Exercise prompt>
Repeat everything in the material exactly.

Data provided>
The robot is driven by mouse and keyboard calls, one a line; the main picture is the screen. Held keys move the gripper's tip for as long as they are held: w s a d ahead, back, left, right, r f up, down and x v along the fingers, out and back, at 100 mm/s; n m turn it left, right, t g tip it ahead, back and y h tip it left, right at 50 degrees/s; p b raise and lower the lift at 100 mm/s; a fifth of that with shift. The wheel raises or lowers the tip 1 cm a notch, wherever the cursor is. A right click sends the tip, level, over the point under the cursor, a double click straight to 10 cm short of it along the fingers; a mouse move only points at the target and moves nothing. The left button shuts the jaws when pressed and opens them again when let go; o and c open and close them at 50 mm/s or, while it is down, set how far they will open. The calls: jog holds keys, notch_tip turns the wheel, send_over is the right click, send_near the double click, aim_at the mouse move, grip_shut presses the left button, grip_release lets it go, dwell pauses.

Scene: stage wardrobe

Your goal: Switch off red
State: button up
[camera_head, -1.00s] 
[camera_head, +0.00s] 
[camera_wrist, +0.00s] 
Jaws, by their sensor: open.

Exercise answer>
The robot is driven by mouse and keyboard calls, one a line; the main picture is the screen. Held keys move the gripper's tip for as long as they are held: w s a d ahead, back, left, right, r f up, down and x v along the fingers, out and back, at 100 mm/s; n m turn it left, right, t g tip it ahead, back and y h tip it left, right at 50 degrees/s; p b raise and lower the lift at 100 mm/s; a fifth of that with shift. The wheel raises or lowers the tip 1 cm a notch, wherever the cursor is. A right click sends the tip, level, over the point under the cursor, a double click straight to 10 cm short of it along the fingers; a mouse move only points at the target and moves nothing. The left button shuts the jaws when pressed and opens them again when let go; o and c open and close them at 50 mm/s or, while it is down, set how far they will open. The calls: jog holds keys, notch_tip turns the wheel, send_over is the right click, send_near the double click, aim_at the mouse move, grip_shut presses the left button, grip_release lets it go, dwell pauses.

Scene: stage wardrobe

Your goal: Switch off red
State: button up
[camera_head, -1.00s] 
[camera_head, +0.00s] 
[camera_wrist, +0.00s] 
Jaws, by their sensor: open.

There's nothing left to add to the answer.